Robot episode records
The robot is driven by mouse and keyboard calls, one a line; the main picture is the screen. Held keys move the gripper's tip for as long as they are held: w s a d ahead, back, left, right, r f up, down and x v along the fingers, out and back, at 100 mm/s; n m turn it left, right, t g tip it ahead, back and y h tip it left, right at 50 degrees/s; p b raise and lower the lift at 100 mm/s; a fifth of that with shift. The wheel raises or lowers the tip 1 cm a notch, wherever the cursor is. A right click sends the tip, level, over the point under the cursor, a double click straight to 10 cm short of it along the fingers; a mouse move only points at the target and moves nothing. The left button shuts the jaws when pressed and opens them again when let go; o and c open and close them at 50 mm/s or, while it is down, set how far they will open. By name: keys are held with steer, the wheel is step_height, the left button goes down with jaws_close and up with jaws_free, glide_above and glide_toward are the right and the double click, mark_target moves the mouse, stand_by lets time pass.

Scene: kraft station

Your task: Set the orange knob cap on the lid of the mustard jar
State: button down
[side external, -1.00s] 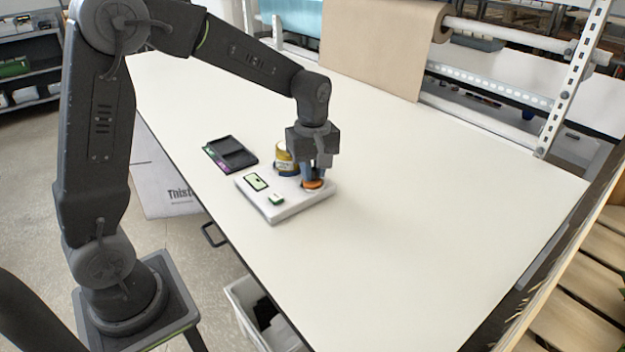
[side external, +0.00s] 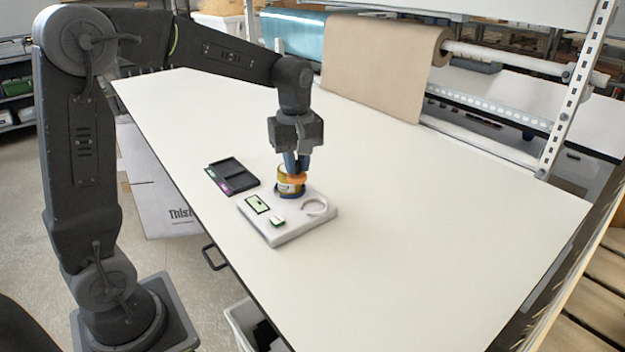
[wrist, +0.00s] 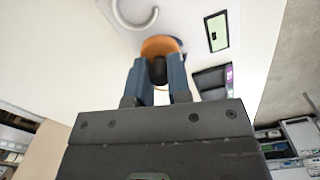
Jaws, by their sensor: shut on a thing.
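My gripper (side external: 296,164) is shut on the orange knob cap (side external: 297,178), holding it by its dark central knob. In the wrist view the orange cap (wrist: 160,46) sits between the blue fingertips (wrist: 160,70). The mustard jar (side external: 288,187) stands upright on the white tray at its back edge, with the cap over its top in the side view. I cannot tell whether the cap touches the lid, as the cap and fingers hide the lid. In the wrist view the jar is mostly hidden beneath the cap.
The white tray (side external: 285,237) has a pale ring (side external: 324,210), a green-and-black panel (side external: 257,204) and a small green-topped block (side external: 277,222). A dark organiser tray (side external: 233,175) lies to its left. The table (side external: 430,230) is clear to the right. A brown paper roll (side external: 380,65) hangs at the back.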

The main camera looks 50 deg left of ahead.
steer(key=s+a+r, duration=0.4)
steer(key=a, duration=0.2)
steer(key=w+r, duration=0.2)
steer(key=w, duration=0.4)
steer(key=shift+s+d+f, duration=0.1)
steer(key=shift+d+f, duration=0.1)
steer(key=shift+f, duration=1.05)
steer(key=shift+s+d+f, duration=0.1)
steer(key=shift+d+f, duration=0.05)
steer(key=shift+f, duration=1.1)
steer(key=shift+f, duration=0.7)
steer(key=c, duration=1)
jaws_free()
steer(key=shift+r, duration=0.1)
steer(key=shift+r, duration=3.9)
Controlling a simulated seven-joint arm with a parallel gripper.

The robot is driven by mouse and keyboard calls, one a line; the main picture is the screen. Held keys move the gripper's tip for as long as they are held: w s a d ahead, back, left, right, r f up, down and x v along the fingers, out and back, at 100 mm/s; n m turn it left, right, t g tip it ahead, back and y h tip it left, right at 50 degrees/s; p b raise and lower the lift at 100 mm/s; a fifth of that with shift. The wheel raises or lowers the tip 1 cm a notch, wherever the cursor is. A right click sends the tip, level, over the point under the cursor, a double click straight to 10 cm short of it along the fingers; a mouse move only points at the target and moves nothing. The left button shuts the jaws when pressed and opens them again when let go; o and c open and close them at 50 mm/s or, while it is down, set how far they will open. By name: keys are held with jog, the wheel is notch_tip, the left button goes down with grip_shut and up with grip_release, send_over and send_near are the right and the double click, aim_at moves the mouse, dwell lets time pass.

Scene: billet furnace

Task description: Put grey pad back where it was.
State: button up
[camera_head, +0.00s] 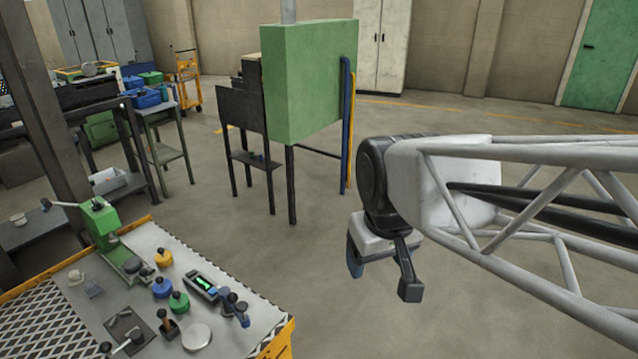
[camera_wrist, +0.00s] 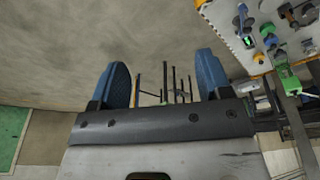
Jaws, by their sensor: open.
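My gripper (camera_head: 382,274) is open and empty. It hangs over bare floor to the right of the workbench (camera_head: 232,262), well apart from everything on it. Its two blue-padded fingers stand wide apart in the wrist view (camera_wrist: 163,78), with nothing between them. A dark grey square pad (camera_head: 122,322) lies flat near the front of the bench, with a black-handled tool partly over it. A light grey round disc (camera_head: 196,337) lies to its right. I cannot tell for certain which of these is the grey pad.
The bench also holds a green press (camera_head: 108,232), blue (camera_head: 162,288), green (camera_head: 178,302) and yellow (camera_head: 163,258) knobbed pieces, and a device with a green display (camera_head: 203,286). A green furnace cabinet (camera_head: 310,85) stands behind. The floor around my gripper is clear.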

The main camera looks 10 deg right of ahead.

§ **Directions**: Only the number is needed here: how many lines of the records contain "Scene"?

§ **Complete response**: 2